Dataset excerpt
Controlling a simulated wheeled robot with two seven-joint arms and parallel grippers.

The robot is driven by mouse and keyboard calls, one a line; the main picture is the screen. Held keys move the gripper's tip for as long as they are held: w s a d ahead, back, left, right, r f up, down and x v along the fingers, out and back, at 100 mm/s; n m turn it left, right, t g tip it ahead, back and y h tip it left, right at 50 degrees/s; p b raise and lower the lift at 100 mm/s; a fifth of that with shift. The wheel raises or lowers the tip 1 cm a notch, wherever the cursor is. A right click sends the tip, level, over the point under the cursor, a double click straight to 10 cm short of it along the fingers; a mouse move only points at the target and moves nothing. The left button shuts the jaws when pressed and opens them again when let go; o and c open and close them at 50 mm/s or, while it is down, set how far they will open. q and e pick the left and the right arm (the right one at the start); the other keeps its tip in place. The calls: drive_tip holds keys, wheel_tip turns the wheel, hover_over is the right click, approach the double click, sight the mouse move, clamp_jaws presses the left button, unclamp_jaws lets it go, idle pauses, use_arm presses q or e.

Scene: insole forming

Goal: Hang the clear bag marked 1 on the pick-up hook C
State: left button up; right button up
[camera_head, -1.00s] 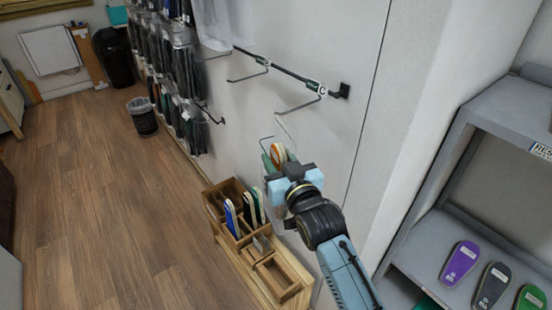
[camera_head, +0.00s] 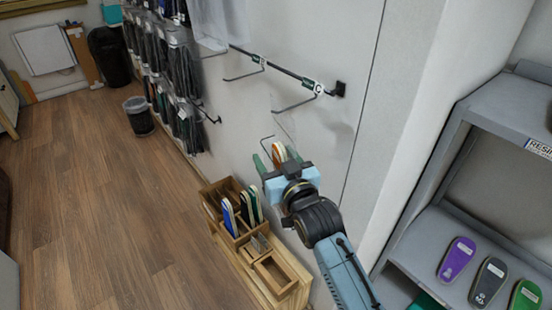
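The pick-up hook C (camera_head: 312,88) is a black wall rail with a green-and-white C tag and a thin wire prong out to the left. My right gripper (camera_head: 285,170) is below the prong, close to the wall. It appears shut on a clear bag (camera_head: 285,128), whose faint film rises above it towards the prong. Orange and green insoles (camera_head: 277,153) show just beyond the gripper. The fingertips and the mark on the bag are hidden, and I cannot tell whether the bag touches the prong. My left gripper is out of view.
A wooden divided box (camera_head: 268,262) with several insoles stands by the wall below the gripper. Another tagged hook (camera_head: 258,62) is left of C, and many bags (camera_head: 165,70) hang farther left. A grey shelf (camera_head: 425,235) with insoles is at the right.

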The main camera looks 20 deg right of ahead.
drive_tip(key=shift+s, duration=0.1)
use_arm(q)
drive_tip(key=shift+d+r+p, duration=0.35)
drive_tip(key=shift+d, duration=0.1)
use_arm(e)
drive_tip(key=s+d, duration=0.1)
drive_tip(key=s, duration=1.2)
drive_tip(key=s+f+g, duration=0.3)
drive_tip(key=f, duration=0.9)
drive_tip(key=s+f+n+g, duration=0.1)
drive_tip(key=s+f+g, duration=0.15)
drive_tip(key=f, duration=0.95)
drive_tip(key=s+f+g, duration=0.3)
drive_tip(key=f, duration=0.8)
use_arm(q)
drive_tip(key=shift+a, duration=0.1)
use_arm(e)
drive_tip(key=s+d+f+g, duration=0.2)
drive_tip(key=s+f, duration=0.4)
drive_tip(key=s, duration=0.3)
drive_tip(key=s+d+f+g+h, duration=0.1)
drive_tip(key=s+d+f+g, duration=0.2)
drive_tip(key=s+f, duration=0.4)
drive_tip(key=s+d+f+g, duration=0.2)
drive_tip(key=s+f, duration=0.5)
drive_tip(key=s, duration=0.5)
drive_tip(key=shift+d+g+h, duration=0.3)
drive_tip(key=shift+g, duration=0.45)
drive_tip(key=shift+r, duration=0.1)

Written problem
Of the lines in the listing, how many hold the word "button"? Nothing but the number is needed.

Answer to this exercise
2